DOWNLOAD UPDATE: Hey, it turns out that copyright theft isn't copyright theft at all... or, rather, A Canadian judge has rejected the CRIA's claims that offering files was any sort of copyright breach, observing that all the accused were doing were putting their files into a folder than can be accessed (you might recall we pointed this out about thirty five years ago) and that the CRIA (like the RIAA, but mounted) hadn't actually proved any copyright breaching had happened. Justice Konrad von Finckenstein said in his ruling:

"No evidence was presented that the alleged infringers either distributed or authorised the reproduction of sound recordings. They merely placed personal copies into their shared directories which were accessible by other computer users via a P2P service- at least under Canadian law. I cannot see a real difference between a library that places a photocopy machine in a room full of copyrighted material and a computer user that places a personal copy on a shared directory linked to a P2P service."
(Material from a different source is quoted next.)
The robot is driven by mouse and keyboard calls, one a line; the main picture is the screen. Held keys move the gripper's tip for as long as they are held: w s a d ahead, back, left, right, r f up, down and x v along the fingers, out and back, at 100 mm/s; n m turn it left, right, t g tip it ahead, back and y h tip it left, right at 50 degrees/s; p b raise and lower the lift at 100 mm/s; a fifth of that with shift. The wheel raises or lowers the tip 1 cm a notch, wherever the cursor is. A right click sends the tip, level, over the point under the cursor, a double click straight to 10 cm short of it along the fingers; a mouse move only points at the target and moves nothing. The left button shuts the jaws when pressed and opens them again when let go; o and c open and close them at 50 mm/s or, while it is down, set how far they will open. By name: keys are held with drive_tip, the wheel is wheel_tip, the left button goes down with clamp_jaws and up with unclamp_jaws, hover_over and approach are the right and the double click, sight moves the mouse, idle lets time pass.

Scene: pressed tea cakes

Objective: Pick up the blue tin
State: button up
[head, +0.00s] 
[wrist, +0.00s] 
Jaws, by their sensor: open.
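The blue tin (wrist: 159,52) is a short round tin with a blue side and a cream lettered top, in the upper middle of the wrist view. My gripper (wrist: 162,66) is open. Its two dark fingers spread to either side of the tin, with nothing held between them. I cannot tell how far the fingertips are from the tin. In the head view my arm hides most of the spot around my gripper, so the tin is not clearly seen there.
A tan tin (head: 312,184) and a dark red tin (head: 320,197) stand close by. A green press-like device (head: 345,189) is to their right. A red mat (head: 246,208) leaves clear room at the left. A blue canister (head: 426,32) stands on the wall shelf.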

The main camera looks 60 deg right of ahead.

And so he rejected the CRIA's attempts to force ISPs to reveal the names of people using peer to peer networks, on the grounds that they didn't have good enough reason why. See, this is exactly what pisses off Americans about Canada - they're so bloody careful about their rights, they just don't let any big corporation ride roughshod over them. Have you any idea how frustrating that is?

The IFPI, meanwhile (who are the international body that hooks up music biz cartels worldwide, but basically it's like NATO - North Americans Telegraphing Orders) is playing on with its stupid and pointless plans to sue a couple of Danes and some Italians in a bid to make the continent quake. That's going to work so well - it's a fact that most Europeans love American corporations and will do everything they can to see that they and they alone determine what's acceptable behaviour in their states. In fact, the IFPI might want to think about doubling its Christmas Card orders, so many friends is this activity going to win them. Despite all these global court cases, targetting as many as one in every million file sharers worldwide, the number of files being shared is on the rise again. And worryingly for the Big Inudstry, a lot of that is down to people trying to go straight, and finding that the constraints of the service make it useless:

But most ominously of all, a survey by Ipsos-Insight reports that 22 per cent of US downloaders over 12 had bought music last year. Which shows that people have tried the new 'legitimate' online DRM music services and found them wanting.

And having got them to try once, it's going to be a whole heap harder to tempt people if they ever do sort out the DRM and make it possible to choose what you do with the music that you pay for. Like the man said, you only get one chance to explain the strange smell and the flies buzzing round your kitchen; fuck it up, and you'll never get Jennifer Lopez to come back for dinner again.

Meanwhile, not looking so much like the fatally flawed business it actually is, MusicNet has announced its plans for a UK office and almost instantly got sold to US Dixons-alike (in Dixon's dreams) Circuit City.